Lady Lazarus: Sylvia Plath & Mythmaking
Stockton Institute for Lifelong Learning Online Short Course
Lady Lazarus: Sylvia Plath & Mythmaking
Taught by Emily Van Duyne, MFA, Assistant Professor of Writing and First-year Studies, 2020 Fulbright Scholar
Wednesdays, Sept. 9, 16, 23 & 30, 2:00-3:00pm
This brief course will explore the ways that the British poet Ted Hughes, with the help of prominent literary critics, created a damaging mythology around the legacy of his late wife, Sylvia Plath.
Plath, arguably the most famous American poet of the 20th century, became famous posthumously, after her suicide in 1963. At the time of her death, she was estranged, but still married, to Hughes; because she died without a will, he inherited all rights to her published (and crucially, unpublished) work.
We will look closely at key Plath manuscripts from archives and compare them with their published versions, edited by Hughes, to compare her authorial intentions with the finished product.

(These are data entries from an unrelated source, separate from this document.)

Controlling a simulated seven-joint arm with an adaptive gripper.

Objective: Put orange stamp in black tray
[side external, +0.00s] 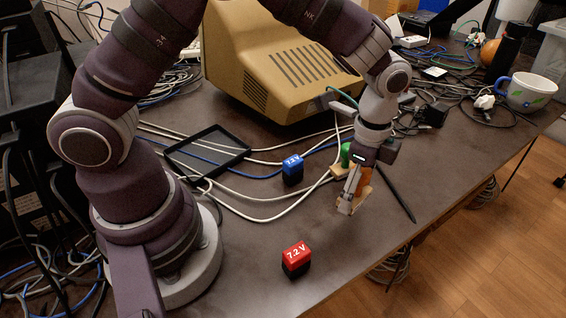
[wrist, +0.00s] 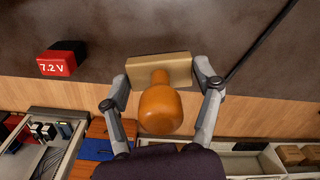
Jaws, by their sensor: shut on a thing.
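The orange stamp has a rounded orange handle (wrist: 160,110) and a pale wooden block base (wrist: 158,70). My gripper (wrist: 160,85) is shut on the base, one finger at each end, with the handle towards the wrist camera. In the side external view my gripper (side external: 349,200) points down near the table's right side, and part of the orange handle (side external: 364,178) shows beside it. I cannot tell how far the stamp is above the table. The black tray (side external: 171,157), a shallow rectangle, lies empty on the table, left of my gripper and in front of the beige monitor.
A green stamp (side external: 345,152) stands just behind my gripper. A blue block (side external: 292,168) lies between tray and gripper, and a red 7.2 V block (side external: 296,258) is nearer the front. Cables (side external: 250,215) cross the table around the tray. A black pen-like rod (side external: 397,193) lies to the right.

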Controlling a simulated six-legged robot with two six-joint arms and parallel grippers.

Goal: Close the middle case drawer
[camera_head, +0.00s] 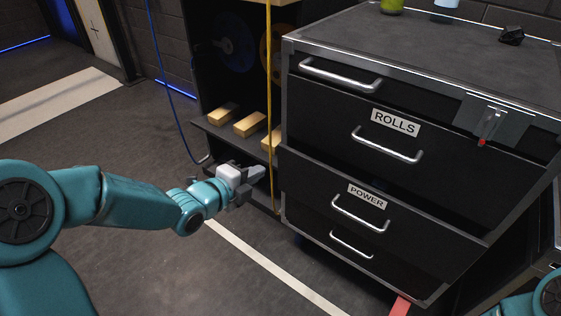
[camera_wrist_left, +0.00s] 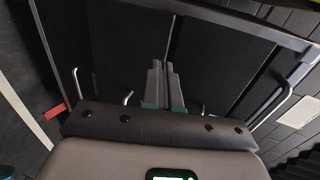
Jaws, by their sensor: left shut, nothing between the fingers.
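The black case (camera_head: 310,185) has several drawer fronts with silver bar handles. One front carries a ROLLS label (camera_head: 395,123) above its handle (camera_head: 387,158); a lower one carries a POWER label (camera_head: 366,195) above its handle (camera_head: 360,220). I cannot tell for certain how far each drawer stands out. My left gripper (camera_head: 257,174) is shut and empty, beside the case's lower left front edge and apart from the handles. In the left wrist view its closed fingers (camera_wrist_left: 165,85) point toward dark panels, with handles (camera_wrist_left: 78,85) on both sides. My right gripper is out of view.
A dark shelf with wooden blocks (camera_head: 250,124) stands left of the case, with a yellow cable (camera_head: 268,70) between. A green item (camera_head: 392,6) stands on top.

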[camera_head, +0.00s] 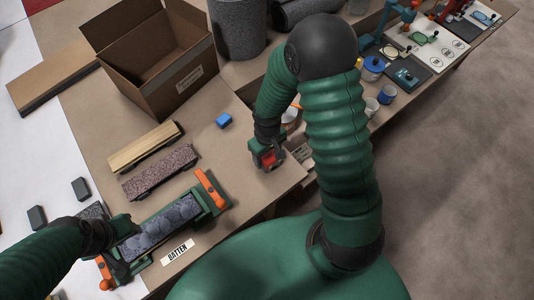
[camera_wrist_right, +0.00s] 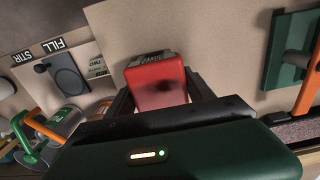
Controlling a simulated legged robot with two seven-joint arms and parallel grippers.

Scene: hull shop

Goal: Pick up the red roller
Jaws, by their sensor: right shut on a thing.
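The red roller (camera_head: 267,158) is between the fingers of my right gripper (camera_head: 265,150), low over or at the right edge of the brown table. In the right wrist view it shows as a red block-like body (camera_wrist_right: 156,88) with a grey end, with a dark finger on each side of it. My right gripper is shut on it. My left gripper (camera_head: 122,228) is at the left end of the grey patterned block in the green clamp frame. Its fingertips are partly hidden, and I cannot tell whether it is open or shut.
The green clamp frame with orange handles (camera_head: 211,190) stands by the BATTEN label (camera_head: 177,252). A wooden batten (camera_head: 145,147), a speckled block (camera_head: 160,172) and a blue block (camera_head: 223,120) lie nearby. An open cardboard box (camera_head: 160,85) stands behind. Cups (camera_head: 387,95) stand right of my right arm.

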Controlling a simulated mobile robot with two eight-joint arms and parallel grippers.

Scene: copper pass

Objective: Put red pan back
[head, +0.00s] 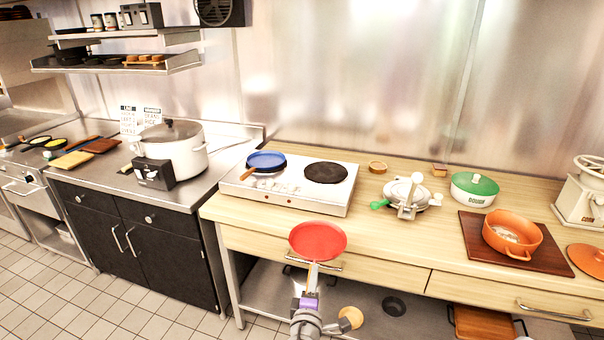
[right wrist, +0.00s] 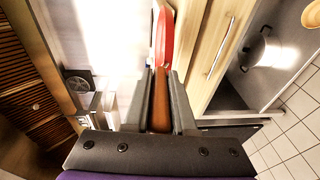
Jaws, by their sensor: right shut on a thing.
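The red pan (head: 318,240) is held up in front of the wooden counter's front edge, below the white two-burner hotplate (head: 303,204). My right gripper (head: 310,290) is shut on its handle. In the right wrist view the brown handle (right wrist: 160,105) lies between the two fingers of the gripper (right wrist: 160,100), with part of the red pan (right wrist: 163,38) beyond. A blue pan (head: 266,161) sits on the left burner. The right burner (head: 326,173) is dark and bare. My left gripper is not in view.
A white waffle-iron-like device (head: 405,192) with a green handle stands right of the hotplate. An orange pot (head: 512,232) sits on a brown board (head: 475,240). A large steel pot (head: 172,150) stands left. A lower shelf (head: 262,293) runs under the counter.

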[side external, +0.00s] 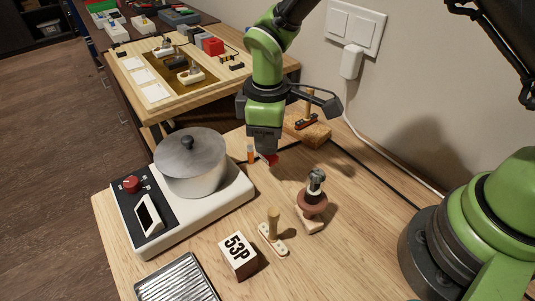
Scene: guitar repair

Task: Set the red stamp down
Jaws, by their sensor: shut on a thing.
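My gripper (264,151) points down over the middle of the wooden bench, just right of the pot. A small red piece, which I take to be the red stamp (272,160), shows right at its fingertips. The gripper is shut on it. Most of the stamp is hidden by the fingers, and I cannot tell whether its underside touches the bench. A thin orange and white upright thing (250,154) shows just left of the fingers.
A pot (190,160) stands on a white hotplate (215,210) at left. In front are a block marked 53P (238,256), a wooden-handled stamp (272,232), a dark-handled tool (314,197) and a metal tray (175,280). A wooden block (312,134) sits behind.

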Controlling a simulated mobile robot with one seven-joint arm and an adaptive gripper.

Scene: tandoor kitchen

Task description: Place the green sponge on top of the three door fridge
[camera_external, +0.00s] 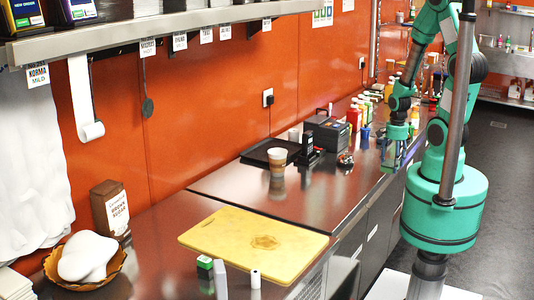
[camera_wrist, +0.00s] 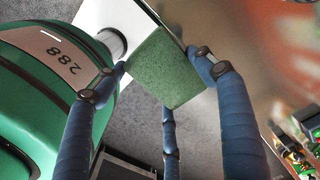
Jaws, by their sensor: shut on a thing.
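The green sponge (camera_wrist: 167,68) is held between the blue fingers of my gripper (camera_wrist: 160,85) in the wrist view. It looks like a flat green block. In the external view my gripper (camera_external: 391,157) hangs at the right edge of the steel counter, and the sponge cannot be made out clearly there. A steel-topped unit (camera_external: 317,202) with door fronts (camera_external: 378,228) along its side stands against the orange wall. I cannot tell for sure whether this is the three door fridge.
On the steel top stand a paper cup (camera_external: 277,161), a black tray (camera_external: 262,152), a card terminal (camera_external: 308,143) and several bottles (camera_external: 365,106). A yellow cutting board (camera_external: 215,235) lies nearer. Bare steel shows between cup and board. Dark floor (camera_external: 500,190) lies right.

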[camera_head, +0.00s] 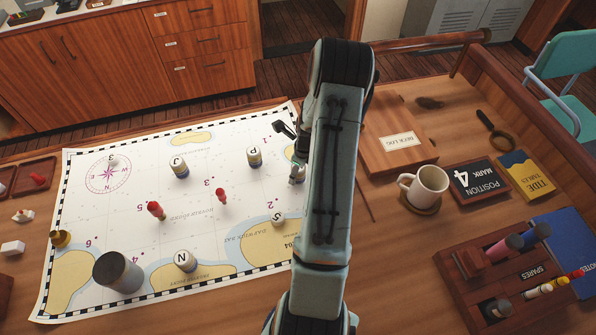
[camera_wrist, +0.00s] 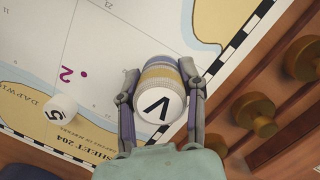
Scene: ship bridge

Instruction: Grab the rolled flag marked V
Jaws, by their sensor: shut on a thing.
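The rolled flag marked V (camera_wrist: 155,103) shows in the wrist view as a short roll with a white end and a yellow and grey-blue band. My gripper (camera_wrist: 159,72) has one finger on each side of it and is shut on it, over the chart (camera_wrist: 105,40). Whether the flag touches the chart is unclear.
Other rolls marked J (camera_head: 179,165), P (camera_head: 254,156), N (camera_head: 185,261) and S (camera_head: 277,218) stand on the chart. Red pegs (camera_head: 221,196) and a dark cylinder (camera_head: 117,272) stand there too. A mug (camera_head: 428,184) and a spares rack (camera_head: 470,290) are at right.

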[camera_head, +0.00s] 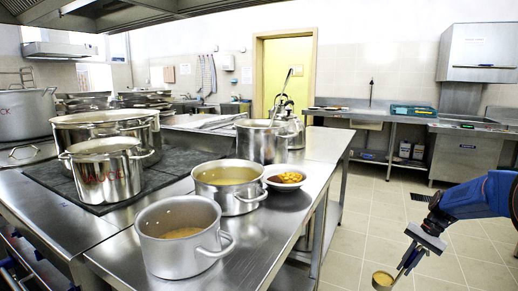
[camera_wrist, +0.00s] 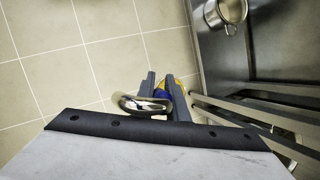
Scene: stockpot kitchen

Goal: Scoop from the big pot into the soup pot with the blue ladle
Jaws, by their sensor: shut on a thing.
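My gripper (camera_head: 410,260) is shut on the ladle and hangs over the floor to the right of the counter. The ladle (camera_head: 383,279) hangs below it, with a yellowish fill in its bowl. In the wrist view, a blue part of the ladle (camera_wrist: 162,93) shows between the fingertips (camera_wrist: 165,86). A wide grey pot (camera_head: 168,252) with a side handle and yellowish soup inside stands at the counter's front. A steel pot (camera_head: 232,202) with similar soup stands behind it. I cannot tell which of these is the big pot and which the soup pot.
The counter edge (camera_head: 310,225) lies between my gripper and the pots. The tiled floor (camera_head: 350,240) is clear.

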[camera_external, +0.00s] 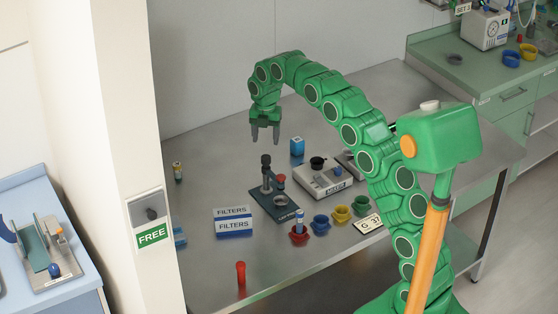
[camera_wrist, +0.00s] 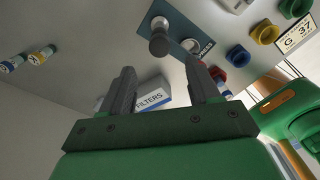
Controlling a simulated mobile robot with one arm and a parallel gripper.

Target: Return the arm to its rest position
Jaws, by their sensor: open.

We will also examine notable early criticism of Plath by critics such as Robert Lowell and George Steiner, among others, to see how existing mythologies about women writers helped to bolster the Sylvia Plath myth that she was a death-obsessed disaster, in the hopes of better understanding the kind of damage this did to Plath’s long-term reputation, and to American women writers, generally.
Finally, we will compare biographical details of Plath’s life with the false narratives that sprung up around her, to understand how this contributed to thorough misreadings of Plath’s life and work. All materials will be provided electronically.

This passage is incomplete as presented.